The executors contested McKenrick’s recommendations.

After a hearing, the court found “the garage building is part of the residential

property.” The court ordered the plat to be redrawn to include the garage. The

court also found the restraint-on-alienation provision of the will was not valid, citing

Guenther v. Roche, 29 N.W.2d 222, 223 (Iowa 1947). The court determined “it is

equitable and consistent with the testator’s intent to uphold the right of first refusal”

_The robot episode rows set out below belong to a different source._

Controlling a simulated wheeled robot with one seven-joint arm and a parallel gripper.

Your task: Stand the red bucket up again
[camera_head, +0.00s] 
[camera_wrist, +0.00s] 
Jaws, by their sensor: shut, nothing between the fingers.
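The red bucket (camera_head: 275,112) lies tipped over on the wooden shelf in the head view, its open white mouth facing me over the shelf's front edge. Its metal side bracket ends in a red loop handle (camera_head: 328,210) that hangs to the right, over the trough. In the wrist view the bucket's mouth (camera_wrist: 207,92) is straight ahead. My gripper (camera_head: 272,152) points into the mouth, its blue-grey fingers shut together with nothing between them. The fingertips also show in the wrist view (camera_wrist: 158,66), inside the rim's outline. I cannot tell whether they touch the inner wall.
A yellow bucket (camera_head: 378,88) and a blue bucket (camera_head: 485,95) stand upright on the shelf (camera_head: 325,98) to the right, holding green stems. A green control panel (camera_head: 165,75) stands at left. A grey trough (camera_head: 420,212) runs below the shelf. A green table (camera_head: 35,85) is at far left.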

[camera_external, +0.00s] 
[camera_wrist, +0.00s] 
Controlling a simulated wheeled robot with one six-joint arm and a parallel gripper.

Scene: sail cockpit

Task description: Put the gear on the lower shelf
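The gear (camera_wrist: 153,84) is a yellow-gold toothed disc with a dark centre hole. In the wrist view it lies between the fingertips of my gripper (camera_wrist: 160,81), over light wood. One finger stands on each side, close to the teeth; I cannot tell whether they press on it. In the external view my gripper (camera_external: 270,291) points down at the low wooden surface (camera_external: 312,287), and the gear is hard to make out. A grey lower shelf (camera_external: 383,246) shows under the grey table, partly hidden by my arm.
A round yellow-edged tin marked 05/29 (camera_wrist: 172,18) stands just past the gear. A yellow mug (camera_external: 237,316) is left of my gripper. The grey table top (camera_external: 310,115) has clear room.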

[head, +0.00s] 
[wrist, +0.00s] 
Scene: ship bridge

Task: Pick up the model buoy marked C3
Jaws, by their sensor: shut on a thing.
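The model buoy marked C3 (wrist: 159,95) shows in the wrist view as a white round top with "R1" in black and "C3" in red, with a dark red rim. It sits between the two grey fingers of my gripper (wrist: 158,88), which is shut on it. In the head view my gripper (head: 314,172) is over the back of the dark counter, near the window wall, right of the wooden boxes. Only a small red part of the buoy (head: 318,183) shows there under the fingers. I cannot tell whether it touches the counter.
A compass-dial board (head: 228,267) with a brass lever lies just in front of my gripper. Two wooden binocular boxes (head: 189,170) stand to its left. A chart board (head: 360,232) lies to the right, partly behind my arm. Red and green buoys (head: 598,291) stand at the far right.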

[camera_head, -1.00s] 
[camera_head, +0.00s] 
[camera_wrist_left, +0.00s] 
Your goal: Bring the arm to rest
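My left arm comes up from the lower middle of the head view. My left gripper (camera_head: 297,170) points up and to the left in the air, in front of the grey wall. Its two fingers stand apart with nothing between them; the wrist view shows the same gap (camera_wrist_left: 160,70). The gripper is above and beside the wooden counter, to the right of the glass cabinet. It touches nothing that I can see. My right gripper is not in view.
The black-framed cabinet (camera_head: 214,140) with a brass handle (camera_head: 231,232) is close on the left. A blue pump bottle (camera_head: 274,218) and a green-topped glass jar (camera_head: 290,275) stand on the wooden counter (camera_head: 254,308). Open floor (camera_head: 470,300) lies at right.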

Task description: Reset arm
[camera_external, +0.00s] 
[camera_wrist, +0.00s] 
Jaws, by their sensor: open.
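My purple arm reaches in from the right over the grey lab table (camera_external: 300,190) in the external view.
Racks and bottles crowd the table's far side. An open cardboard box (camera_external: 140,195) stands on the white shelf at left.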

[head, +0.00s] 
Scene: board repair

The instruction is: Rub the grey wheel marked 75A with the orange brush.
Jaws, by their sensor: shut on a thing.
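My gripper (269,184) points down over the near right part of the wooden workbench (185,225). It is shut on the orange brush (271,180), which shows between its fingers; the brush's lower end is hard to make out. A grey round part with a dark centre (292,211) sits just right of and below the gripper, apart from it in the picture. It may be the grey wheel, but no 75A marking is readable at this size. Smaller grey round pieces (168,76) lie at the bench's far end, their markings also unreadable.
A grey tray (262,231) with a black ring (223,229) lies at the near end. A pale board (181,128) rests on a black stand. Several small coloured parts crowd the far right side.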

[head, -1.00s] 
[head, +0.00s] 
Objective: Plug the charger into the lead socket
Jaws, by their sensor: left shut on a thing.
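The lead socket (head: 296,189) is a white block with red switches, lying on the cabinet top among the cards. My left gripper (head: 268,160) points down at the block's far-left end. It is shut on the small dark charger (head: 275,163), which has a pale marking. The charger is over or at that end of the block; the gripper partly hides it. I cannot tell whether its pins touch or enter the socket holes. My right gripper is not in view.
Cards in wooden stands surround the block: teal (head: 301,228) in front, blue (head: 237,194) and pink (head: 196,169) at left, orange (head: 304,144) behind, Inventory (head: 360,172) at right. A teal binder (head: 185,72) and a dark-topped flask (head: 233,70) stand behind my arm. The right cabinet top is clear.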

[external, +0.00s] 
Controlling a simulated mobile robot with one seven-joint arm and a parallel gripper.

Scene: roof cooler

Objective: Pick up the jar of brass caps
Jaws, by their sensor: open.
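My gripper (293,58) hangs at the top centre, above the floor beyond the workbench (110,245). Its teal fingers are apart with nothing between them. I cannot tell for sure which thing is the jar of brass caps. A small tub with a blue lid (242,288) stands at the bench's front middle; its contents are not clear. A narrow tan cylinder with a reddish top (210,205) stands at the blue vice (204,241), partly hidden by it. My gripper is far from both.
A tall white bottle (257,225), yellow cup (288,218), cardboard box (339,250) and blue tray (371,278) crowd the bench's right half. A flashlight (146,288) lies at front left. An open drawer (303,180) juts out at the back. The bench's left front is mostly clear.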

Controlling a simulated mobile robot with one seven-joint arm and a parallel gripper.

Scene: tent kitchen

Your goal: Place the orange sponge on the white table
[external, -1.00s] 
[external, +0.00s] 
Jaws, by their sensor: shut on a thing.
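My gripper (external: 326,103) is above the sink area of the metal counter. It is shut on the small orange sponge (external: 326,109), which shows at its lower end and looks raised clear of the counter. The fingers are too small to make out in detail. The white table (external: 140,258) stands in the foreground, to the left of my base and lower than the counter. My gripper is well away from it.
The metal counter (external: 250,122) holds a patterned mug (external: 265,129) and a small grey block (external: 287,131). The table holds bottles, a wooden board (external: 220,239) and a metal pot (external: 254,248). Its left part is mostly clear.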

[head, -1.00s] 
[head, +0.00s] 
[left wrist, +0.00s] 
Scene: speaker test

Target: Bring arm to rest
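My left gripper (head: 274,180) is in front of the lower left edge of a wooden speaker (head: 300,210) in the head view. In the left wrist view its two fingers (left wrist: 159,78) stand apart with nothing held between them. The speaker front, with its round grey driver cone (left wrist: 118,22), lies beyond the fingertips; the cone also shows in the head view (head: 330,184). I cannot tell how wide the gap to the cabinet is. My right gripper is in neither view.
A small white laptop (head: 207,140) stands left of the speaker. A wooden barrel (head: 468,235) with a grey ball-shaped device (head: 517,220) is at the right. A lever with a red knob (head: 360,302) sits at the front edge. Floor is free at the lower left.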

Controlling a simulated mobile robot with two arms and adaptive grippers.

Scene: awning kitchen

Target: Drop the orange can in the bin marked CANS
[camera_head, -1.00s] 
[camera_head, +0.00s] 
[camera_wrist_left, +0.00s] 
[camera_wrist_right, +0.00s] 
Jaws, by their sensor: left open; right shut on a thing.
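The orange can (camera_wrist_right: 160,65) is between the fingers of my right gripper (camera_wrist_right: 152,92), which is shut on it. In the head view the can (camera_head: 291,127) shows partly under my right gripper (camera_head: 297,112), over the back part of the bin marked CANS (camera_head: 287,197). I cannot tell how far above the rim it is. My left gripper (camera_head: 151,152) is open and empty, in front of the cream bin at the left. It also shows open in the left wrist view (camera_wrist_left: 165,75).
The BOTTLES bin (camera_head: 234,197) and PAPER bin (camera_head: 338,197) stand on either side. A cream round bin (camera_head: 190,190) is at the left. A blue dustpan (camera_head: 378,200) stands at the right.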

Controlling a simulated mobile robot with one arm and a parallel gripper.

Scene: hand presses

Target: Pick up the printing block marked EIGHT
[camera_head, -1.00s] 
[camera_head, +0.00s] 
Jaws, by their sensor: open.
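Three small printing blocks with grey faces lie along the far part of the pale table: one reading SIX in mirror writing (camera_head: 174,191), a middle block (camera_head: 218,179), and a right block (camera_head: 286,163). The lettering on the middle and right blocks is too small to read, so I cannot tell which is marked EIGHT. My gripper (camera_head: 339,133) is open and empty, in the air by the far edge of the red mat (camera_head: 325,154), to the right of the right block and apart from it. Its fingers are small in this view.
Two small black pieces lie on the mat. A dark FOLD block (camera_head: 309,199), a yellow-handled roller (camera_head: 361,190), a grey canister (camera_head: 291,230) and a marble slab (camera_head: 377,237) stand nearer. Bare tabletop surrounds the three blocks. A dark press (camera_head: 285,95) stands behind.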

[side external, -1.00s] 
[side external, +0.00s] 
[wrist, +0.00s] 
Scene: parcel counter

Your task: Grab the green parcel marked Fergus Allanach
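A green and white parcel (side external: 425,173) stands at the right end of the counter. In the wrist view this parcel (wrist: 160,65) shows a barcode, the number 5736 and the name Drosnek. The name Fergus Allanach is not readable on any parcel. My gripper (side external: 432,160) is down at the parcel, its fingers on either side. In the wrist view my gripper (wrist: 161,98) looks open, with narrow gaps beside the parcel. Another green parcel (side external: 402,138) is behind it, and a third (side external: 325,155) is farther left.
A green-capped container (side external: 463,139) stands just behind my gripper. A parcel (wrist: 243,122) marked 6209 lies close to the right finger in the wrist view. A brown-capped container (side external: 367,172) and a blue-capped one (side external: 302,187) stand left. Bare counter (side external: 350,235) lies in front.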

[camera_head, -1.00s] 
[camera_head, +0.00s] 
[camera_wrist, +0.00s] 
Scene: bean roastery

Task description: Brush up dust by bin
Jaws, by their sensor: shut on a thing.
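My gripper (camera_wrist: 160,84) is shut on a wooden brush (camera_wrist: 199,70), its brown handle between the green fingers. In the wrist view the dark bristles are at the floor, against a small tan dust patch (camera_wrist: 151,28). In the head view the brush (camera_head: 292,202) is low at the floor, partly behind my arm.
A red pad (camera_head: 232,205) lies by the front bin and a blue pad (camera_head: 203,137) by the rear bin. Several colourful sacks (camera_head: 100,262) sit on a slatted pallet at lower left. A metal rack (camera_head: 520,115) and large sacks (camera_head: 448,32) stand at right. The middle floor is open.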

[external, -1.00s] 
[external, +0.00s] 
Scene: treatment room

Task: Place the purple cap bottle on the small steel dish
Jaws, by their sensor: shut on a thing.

for Brooks. The Coronellis were ordered to give Brooks notice ninety days before

listing the property for sale.

The Coronellis and the executors filed motions pursuant to Iowa Rule of

Civil Procedure 1.904(2). Each party also resisted the other party’s motion. The

district court ruled:

The Court’s intent in structuring the right of first refusal in the manner it did was to give Terry the option to purchase the property before it was listed on the open market. The Court finds there does need to 5

be further specificity with the right of first refusal in that Terry shall have 90 days to exercise his right and the price shall be a fair market value price for the property. In the event the parties are unable to agree on an amount, the fair market value shall be determined by an average of two appraisals, one obtained by Terry and one obtained by the Coronellis. The Court finds this is in keeping with the testamentary intent that the terms of sale be favorable to Terry, rather than forcing him to match an offer from the open market. Once the 90 days has expired or Terry has declined to exercise his right in writing, whichever event occurs first, the property may be listed and sold to a buyer of the Coronellis’ choosing.